● **Task goal**
Your task is to print every entry below exactly as given.

(Recorded robot episodes)
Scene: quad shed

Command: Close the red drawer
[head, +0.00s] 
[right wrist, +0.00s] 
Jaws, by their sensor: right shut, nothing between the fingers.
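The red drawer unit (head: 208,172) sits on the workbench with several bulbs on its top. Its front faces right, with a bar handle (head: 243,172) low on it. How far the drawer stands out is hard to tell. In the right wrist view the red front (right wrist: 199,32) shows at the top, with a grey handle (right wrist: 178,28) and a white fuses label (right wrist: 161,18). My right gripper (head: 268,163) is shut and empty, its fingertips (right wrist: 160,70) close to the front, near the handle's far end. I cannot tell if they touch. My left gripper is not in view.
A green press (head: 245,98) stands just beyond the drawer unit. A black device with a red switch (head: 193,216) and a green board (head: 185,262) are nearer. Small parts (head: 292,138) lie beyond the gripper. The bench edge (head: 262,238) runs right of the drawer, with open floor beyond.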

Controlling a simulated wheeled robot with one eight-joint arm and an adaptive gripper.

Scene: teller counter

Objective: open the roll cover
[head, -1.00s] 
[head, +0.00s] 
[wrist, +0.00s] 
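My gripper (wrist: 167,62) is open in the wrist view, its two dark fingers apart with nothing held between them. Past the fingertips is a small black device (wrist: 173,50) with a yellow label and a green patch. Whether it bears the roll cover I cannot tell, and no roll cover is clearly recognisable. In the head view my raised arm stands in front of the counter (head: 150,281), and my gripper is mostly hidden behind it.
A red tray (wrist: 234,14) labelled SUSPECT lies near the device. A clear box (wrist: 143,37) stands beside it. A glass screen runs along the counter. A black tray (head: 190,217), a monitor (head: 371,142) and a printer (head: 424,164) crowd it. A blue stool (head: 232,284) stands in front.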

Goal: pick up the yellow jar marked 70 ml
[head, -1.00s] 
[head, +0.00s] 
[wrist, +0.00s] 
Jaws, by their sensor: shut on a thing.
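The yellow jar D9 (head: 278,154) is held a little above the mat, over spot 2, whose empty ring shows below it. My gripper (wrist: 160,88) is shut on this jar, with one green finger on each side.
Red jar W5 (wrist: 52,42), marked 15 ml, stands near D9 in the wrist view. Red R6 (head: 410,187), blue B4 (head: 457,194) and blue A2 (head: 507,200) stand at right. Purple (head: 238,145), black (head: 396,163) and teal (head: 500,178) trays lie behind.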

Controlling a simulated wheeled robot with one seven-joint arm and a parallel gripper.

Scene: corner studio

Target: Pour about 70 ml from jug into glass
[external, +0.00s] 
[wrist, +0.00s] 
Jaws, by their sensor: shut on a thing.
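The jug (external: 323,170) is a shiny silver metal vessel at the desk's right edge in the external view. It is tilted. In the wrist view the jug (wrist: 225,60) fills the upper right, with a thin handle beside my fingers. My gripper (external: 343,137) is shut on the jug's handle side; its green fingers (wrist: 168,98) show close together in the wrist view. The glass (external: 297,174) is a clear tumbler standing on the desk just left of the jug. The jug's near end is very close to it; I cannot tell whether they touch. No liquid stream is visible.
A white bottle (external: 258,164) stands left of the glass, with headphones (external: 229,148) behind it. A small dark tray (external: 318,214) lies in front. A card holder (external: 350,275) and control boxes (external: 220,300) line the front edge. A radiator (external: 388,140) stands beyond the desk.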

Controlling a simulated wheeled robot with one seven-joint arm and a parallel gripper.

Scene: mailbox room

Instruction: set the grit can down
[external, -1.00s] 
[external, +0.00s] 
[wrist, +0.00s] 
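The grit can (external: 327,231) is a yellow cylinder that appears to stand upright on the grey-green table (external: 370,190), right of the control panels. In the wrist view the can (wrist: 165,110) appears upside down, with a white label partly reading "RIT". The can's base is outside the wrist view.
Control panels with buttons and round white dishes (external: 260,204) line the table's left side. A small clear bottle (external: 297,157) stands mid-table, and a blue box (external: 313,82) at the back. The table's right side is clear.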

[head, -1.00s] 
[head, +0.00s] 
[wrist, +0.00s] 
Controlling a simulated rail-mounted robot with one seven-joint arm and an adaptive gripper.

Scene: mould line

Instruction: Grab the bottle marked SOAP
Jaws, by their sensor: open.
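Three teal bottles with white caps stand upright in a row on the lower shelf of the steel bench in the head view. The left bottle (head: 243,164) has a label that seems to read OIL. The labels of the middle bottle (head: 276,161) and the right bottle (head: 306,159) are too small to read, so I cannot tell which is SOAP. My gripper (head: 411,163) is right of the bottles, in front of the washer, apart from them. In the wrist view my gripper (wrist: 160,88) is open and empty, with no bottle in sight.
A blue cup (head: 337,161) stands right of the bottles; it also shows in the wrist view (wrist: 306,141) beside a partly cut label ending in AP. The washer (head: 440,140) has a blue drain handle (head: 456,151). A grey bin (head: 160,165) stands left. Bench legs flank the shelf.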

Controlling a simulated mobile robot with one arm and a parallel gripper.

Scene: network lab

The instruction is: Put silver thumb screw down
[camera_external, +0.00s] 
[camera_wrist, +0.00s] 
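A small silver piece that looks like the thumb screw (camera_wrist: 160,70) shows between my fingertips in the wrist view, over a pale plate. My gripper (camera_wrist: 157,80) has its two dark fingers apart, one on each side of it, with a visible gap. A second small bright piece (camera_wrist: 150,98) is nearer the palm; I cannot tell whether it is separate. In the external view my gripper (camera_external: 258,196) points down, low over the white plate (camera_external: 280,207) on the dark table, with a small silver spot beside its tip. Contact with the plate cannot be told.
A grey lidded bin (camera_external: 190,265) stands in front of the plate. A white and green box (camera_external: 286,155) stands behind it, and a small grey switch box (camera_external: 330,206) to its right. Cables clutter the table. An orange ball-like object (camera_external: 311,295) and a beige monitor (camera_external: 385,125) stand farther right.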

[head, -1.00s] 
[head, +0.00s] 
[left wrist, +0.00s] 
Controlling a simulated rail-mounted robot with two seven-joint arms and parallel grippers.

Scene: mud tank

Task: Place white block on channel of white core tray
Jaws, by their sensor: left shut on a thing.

● **Task result**
Scene: quad shed

Command: Close the red drawer
[head, +0.00s] 
[right wrist, +0.00s] 
Jaws, by their sensor: right shut, nothing between the fingers.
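The red drawer unit (head: 208,172) sits on the workbench with several bulbs on its top. Its front faces right, with a bar handle (head: 243,172) low on it. How far the drawer stands out is hard to tell. In the right wrist view the red front (right wrist: 199,32) shows at the top, with a grey handle (right wrist: 178,28) and a white fuses label (right wrist: 161,18). My right gripper (head: 268,163) is shut and empty, its fingertips (right wrist: 160,70) close to the front, near the handle's far end. I cannot tell if they touch. My left gripper is not in view.
A green press (head: 245,98) stands just beyond the drawer unit. A black device with a red switch (head: 193,216) and a green board (head: 185,262) are nearer. Small parts (head: 292,138) lie beyond the gripper. The bench edge (head: 262,238) runs right of the drawer, with open floor beyond.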

Controlling a simulated wheeled robot with one eight-joint arm and an adaptive gripper.

Scene: teller counter

Objective: open the roll cover
[head, -1.00s] 
[head, +0.00s] 
[wrist, +0.00s] 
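My gripper (wrist: 167,62) is open in the wrist view, its two dark fingers apart with nothing held between them. Past the fingertips is a small black device (wrist: 173,50) with a yellow label and a green patch. Whether it bears the roll cover I cannot tell, and no roll cover is clearly recognisable. In the head view my raised arm stands in front of the counter (head: 150,281), and my gripper is mostly hidden behind it.
A red tray (wrist: 234,14) labelled SUSPECT lies near the device. A clear box (wrist: 143,37) stands beside it. A glass screen runs along the counter. A black tray (head: 190,217), a monitor (head: 371,142) and a printer (head: 424,164) crowd it. A blue stool (head: 232,284) stands in front.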

Goal: pick up the yellow jar marked 70 ml
[head, -1.00s] 
[head, +0.00s] 
[wrist, +0.00s] 
Jaws, by their sensor: shut on a thing.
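The yellow jar D9 (head: 278,154) is held a little above the mat, over spot 2, whose empty ring shows below it. My gripper (wrist: 160,88) is shut on this jar, with one green finger on each side.
Red jar W5 (wrist: 52,42), marked 15 ml, stands near D9 in the wrist view. Red R6 (head: 410,187), blue B4 (head: 457,194) and blue A2 (head: 507,200) stand at right. Purple (head: 238,145), black (head: 396,163) and teal (head: 500,178) trays lie behind.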

Controlling a simulated wheeled robot with one seven-joint arm and a parallel gripper.

Scene: corner studio

Target: Pour about 70 ml from jug into glass
[external, +0.00s] 
[wrist, +0.00s] 
Jaws, by their sensor: shut on a thing.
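The jug (external: 323,170) is a shiny silver metal vessel at the desk's right edge in the external view. It is tilted. In the wrist view the jug (wrist: 225,60) fills the upper right, with a thin handle beside my fingers. My gripper (external: 343,137) is shut on the jug's handle side; its green fingers (wrist: 168,98) show close together in the wrist view. The glass (external: 297,174) is a clear tumbler standing on the desk just left of the jug. The jug's near end is very close to it; I cannot tell whether they touch. No liquid stream is visible.
A white bottle (external: 258,164) stands left of the glass, with headphones (external: 229,148) behind it. A small dark tray (external: 318,214) lies in front. A card holder (external: 350,275) and control boxes (external: 220,300) line the front edge. A radiator (external: 388,140) stands beyond the desk.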

Controlling a simulated wheeled robot with one seven-joint arm and a parallel gripper.

Scene: mailbox room

Instruction: set the grit can down
[external, -1.00s] 
[external, +0.00s] 
[wrist, +0.00s] 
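The grit can (external: 327,231) is a yellow cylinder that appears to stand upright on the grey-green table (external: 370,190), right of the control panels. In the wrist view the can (wrist: 165,110) appears upside down, with a white label partly reading "RIT". The can's base is outside the wrist view.
Control panels with buttons and round white dishes (external: 260,204) line the table's left side. A small clear bottle (external: 297,157) stands mid-table, and a blue box (external: 313,82) at the back. The table's right side is clear.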

[head, -1.00s] 
[head, +0.00s] 
[wrist, +0.00s] 
Controlling a simulated rail-mounted robot with one seven-joint arm and an adaptive gripper.

Scene: mould line

Instruction: Grab the bottle marked SOAP
Jaws, by their sensor: open.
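Three teal bottles with white caps stand upright in a row on the lower shelf of the steel bench in the head view. The left bottle (head: 243,164) has a label that seems to read OIL. The labels of the middle bottle (head: 276,161) and the right bottle (head: 306,159) are too small to read, so I cannot tell which is SOAP. My gripper (head: 411,163) is right of the bottles, in front of the washer, apart from them. In the wrist view my gripper (wrist: 160,88) is open and empty, with no bottle in sight.
A blue cup (head: 337,161) stands right of the bottles; it also shows in the wrist view (wrist: 306,141) beside a partly cut label ending in AP. The washer (head: 440,140) has a blue drain handle (head: 456,151). A grey bin (head: 160,165) stands left. Bench legs flank the shelf.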

Controlling a simulated mobile robot with one arm and a parallel gripper.

Scene: network lab

The instruction is: Put silver thumb screw down
[camera_external, +0.00s] 
[camera_wrist, +0.00s] 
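A small silver piece that looks like the thumb screw (camera_wrist: 160,70) shows between my fingertips in the wrist view, over a pale plate. My gripper (camera_wrist: 157,80) has its two dark fingers apart, one on each side of it, with a visible gap. A second small bright piece (camera_wrist: 150,98) is nearer the palm; I cannot tell whether it is separate. In the external view my gripper (camera_external: 258,196) points down, low over the white plate (camera_external: 280,207) on the dark table, with a small silver spot beside its tip. Contact with the plate cannot be told.
A grey lidded bin (camera_external: 190,265) stands in front of the plate. A white and green box (camera_external: 286,155) stands behind it, and a small grey switch box (camera_external: 330,206) to its right. Cables clutter the table. An orange ball-like object (camera_external: 311,295) and a beige monitor (camera_external: 385,125) stand farther right.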

[head, -1.00s] 
[head, +0.00s] 
[left wrist, +0.00s] 
Controlling a simulated rail-mounted robot with two seven-joint arms and parallel grippers.

Scene: mud tank

Task: Place white block on channel of white core tray
Jaws, by their sensor: left shut on a thing.

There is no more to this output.